Starting with the line that contains "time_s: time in" and stopping after the line that contains "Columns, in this", output every line exactly as it stands.

___ The input ___

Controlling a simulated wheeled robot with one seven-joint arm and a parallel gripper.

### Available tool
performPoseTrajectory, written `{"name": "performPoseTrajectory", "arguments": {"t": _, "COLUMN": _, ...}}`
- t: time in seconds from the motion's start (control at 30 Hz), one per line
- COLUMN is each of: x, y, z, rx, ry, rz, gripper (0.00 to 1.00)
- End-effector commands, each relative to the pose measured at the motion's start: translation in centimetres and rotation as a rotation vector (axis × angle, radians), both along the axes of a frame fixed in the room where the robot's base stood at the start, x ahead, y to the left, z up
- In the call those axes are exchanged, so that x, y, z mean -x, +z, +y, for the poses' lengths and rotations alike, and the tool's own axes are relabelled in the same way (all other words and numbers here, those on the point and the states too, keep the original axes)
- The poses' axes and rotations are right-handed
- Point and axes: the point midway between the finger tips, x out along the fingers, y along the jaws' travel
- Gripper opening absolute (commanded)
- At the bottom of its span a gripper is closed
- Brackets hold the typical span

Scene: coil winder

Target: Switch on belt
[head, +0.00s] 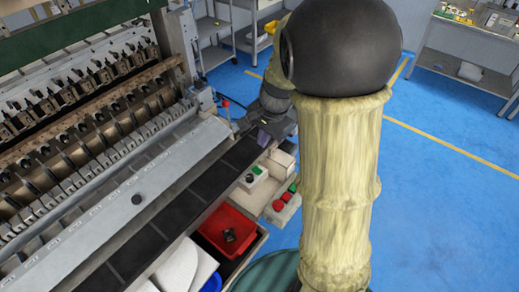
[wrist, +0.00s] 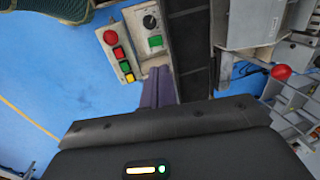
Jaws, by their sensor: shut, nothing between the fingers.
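The belt (head: 210,200) is a dark strip along the front of the machine; it also shows in the wrist view (wrist: 188,50). Beside it is a pale control box with a black dial (wrist: 150,22) and a green button (wrist: 155,41); the green button also shows in the head view (head: 256,170). Next to it is a second box with a round red button (wrist: 110,37) and smaller red, yellow and green buttons (wrist: 130,79). My gripper (wrist: 158,72) is shut and empty, its purple fingers pointing towards the dial box; in the head view the gripper (head: 264,140) is beyond the boxes, apart from them.
A red bin (head: 226,232) with a dark part in it stands beside the belt at the front. The coil winder (head: 90,130) fills the left. A small red knob (wrist: 281,72) sticks out from the machine. Blue floor (head: 445,190) at the right is clear.

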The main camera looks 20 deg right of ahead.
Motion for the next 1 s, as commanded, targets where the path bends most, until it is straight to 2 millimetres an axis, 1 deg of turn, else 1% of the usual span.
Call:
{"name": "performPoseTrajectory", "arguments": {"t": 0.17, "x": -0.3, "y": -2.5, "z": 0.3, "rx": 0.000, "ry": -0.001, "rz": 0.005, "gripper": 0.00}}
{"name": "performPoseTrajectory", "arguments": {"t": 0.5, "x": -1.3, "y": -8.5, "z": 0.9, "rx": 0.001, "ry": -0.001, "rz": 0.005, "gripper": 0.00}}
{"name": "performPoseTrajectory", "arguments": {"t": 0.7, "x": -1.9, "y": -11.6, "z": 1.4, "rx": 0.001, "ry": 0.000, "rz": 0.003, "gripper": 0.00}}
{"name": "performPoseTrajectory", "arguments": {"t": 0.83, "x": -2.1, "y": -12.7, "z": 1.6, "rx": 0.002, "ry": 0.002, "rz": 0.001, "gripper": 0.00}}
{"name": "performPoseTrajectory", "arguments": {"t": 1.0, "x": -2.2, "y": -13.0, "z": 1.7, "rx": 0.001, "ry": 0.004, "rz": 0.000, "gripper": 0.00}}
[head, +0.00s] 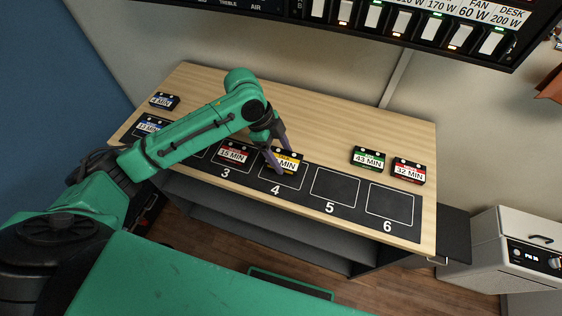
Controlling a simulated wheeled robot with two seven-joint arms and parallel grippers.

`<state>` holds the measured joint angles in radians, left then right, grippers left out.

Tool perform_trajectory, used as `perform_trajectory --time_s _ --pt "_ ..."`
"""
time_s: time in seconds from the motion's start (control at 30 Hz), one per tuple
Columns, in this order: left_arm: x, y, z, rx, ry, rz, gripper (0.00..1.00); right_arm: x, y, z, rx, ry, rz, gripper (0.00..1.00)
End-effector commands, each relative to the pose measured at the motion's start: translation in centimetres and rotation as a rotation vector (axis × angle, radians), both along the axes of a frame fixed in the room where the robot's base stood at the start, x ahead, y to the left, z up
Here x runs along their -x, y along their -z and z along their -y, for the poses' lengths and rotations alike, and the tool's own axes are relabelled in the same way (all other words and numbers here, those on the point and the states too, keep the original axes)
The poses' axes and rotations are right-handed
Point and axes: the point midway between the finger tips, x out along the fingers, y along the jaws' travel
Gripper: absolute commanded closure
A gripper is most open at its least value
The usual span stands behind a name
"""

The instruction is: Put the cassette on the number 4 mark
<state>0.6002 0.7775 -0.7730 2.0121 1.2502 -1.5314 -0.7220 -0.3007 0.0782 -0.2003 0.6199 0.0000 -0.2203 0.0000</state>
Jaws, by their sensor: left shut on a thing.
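A black cassette with a yellow and white label (290,163) is at the number 4 mark (285,181) on the dark numbered strip. My left gripper (277,160) is shut on this cassette, with one finger at its near left side and the other at its far side. The cassette covers the upper part of the outlined square. I cannot tell whether it touches the strip. My right gripper is not in view.
A red-labelled cassette (235,153) lies on mark 3, just left. Blue-labelled cassettes (164,101) sit at the left. A switch panel (400,22) hangs above.

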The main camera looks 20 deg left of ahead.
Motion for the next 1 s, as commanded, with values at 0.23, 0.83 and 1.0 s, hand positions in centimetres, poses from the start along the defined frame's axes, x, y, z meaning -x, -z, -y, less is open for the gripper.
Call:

___

→ Final answer:
time_s: time in seconds from the motion's start (control at 30 Hz), one per tuple
Columns, in this order: left_arm: x, y, z, rx, ry, rz, gripper (0.00..1.00); right_arm: x, y, z, rx, ry, rz, gripper (0.00..1.00)

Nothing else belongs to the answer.